Jordan (The End of the Affair, The Butcher Boy) — working from the 1955 French flick Bob le flambeur (Bob the Gambler) — is so quietly, slyly sneaky that to say too much is to ruin the experience, the satisfaction of which is as dependent on the twists as it is on the slow immersion into the film’s atmosphere. But some little can be revealed. American Bob Montagnet is a drug addict, a gambler, the good thief of the title, his goodness measured not only by his former criminal success but also by the unlikely maintaining of his humanity on the seedy side of Nice, which he’s haunted for years. And a haunting it surely is, for Bob is sunken, physically and psychically, a seemingly hollow shell of a man with little but his next fix of heroin to look forward to. It’s a bittersweet thing to watch a once hale and rugged tough guy like Nick Nolte (Simpatico, The Thin Red Line) so thoroughly inhabit Bob, who’s shrunken and beat up in every way a man can be beat up. Nolte’s working — good for him — and clearly bringing his own real experiences of late to bear. But he still looks like those pathetic mugshots we’ve all borne sad witness to.

Slouching in this rain-soaked, neon-illuminated corner of Nice are too many people like Bob: tired, lonely, propping one another up in unhealthy relationships that are symbiotic rather than parasitic only in that all parties are finding their insecurities served. There’s Paulo, young crony of Bob; Said Taghmaoui (Three Kings) takes him from naively romantic to bitterly enraged without losing our sympathy. There’s the cop, Roger, who keeps a dogged eye on Bob even though he’s been straight — as a thief if not as an addict — for years; Tchéky Karyo (The Core, The Patriot), finally working his way into English-language roles that suit his craggy pragmatism, plays Roger like he’s forever wearing an old raincoat, soggy and heavy but a necessary protection from the elements. There’s Anne, a 17-year-old Russian who mistakes Bob’s interest in her as something other than a simple desire to save her from a life on the streets and on dope; Jordan has made an astounding find in young Nutsa Kukhianidze, whose streetwise shrewdness makes you realize that someone like Leelee Sobieski has been faking it all along.

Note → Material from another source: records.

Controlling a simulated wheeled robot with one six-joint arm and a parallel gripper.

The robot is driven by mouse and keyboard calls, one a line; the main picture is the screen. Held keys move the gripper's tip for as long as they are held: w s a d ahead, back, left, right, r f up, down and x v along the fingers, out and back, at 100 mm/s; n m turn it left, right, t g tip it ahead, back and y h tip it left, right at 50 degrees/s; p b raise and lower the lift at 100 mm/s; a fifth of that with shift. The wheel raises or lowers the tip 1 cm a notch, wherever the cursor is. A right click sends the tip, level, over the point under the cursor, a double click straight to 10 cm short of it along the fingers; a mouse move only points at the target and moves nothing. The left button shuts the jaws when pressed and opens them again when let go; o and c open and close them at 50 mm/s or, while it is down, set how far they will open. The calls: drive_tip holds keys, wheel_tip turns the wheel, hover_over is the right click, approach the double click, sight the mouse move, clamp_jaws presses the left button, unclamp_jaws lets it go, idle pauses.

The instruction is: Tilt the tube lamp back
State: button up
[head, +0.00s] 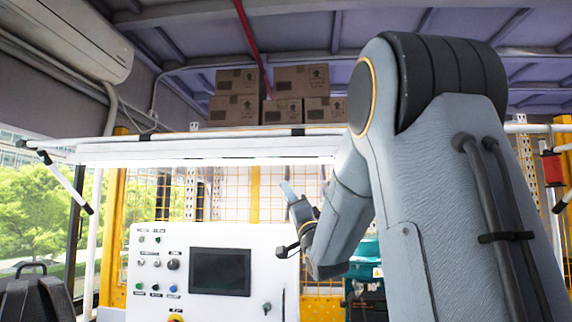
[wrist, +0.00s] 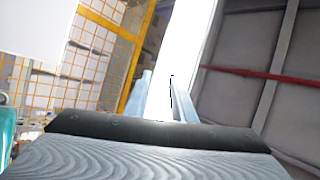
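The tube lamp (head: 215,149) is a long white bar running across the head view above the control panel, with a bright glowing underside. In the wrist view the lamp (wrist: 191,45) is an overexposed white band running from the top edge down behind the fingers. My gripper (head: 288,190) is below the lamp, right of its middle, pointing up, with a visible gap in the head view. In the wrist view the two pale fingers of my gripper (wrist: 160,100) stand apart with nothing held between them. The lamp's right part is hidden behind my arm.
A white control panel (head: 165,245) with a dark screen stands below the lamp. Behind it is a yellow wire grid (head: 235,190). Cardboard boxes (head: 236,110) sit above the lamp. A teal machine (head: 366,262) is partly hidden by my arm.

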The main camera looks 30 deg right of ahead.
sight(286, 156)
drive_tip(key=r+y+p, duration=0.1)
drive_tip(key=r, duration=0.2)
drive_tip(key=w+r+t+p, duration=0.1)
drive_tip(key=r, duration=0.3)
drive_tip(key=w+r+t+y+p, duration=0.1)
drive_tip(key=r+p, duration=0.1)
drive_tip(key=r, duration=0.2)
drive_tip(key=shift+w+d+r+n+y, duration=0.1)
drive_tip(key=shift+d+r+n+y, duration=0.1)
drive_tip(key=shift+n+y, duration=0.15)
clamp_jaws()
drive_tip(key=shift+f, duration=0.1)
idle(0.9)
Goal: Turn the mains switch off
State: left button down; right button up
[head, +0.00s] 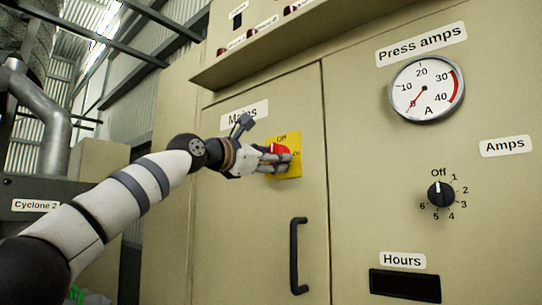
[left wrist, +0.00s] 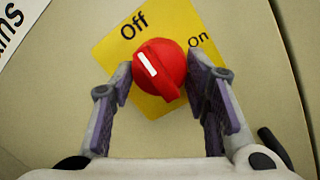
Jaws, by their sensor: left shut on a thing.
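The red mains switch knob (head: 281,149) sits on a yellow plate (head: 293,169) below the "Mains" label on the beige cabinet door. In the left wrist view, the knob (left wrist: 163,65) has a white mark that points up and left, toward the word "Off" on the plate (left wrist: 105,52). "On" is to the upper right of the knob. My left gripper (head: 275,158) is shut on the knob, with one finger on each side in the left wrist view (left wrist: 160,80). In the head view its fingers hide part of the knob. My right gripper is not in view.
A black door handle (head: 297,256) is below and right of the switch. The right panel holds a press amps gauge (head: 427,89), an amps selector knob (head: 440,194) and an hours display (head: 404,286). A ledge (head: 290,45) overhangs above. Pipes stand at the left.

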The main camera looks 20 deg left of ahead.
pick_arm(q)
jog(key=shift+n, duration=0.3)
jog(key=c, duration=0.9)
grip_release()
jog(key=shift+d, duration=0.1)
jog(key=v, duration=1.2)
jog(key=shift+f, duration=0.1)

Bob gets back into the thieving game; that much is probably safe to say, and that his new job involves a casino. Put a sharp suit on Bob, and he slips right into the smooth, suave glitz of nearby Monte Carlo. A cool, unexpected slipperiness is what The Good Thief is all about. This is a slow drawl of a film, all smoky jazz, like a growly Leonard Cohen tune — Cohen actually oozes from the soundtrack at several points. It hardly even matters that half the dialogue is either mumbled or garbled by the myriad accents onscreen — everything we need to know is in the characters’ faces: the world-weariness, the exhaustion with trying to figure out what’s real and what’s fake in a place where everyone’s got some kind of scam going.

Jordan and his cast: they’re scammers, too. Just when you feel as if you’ve been seduced by the hazy, dozy ambience they’ve created — like you should be slouching down in a leather club chair, sipping a 20-year-old scotch, and smoking a lazy cigarette — they spring. No, it’s not an edge-of-your-seat, all-senses-under-attack encounter, but it’s thrilling in its own deliciously devious way.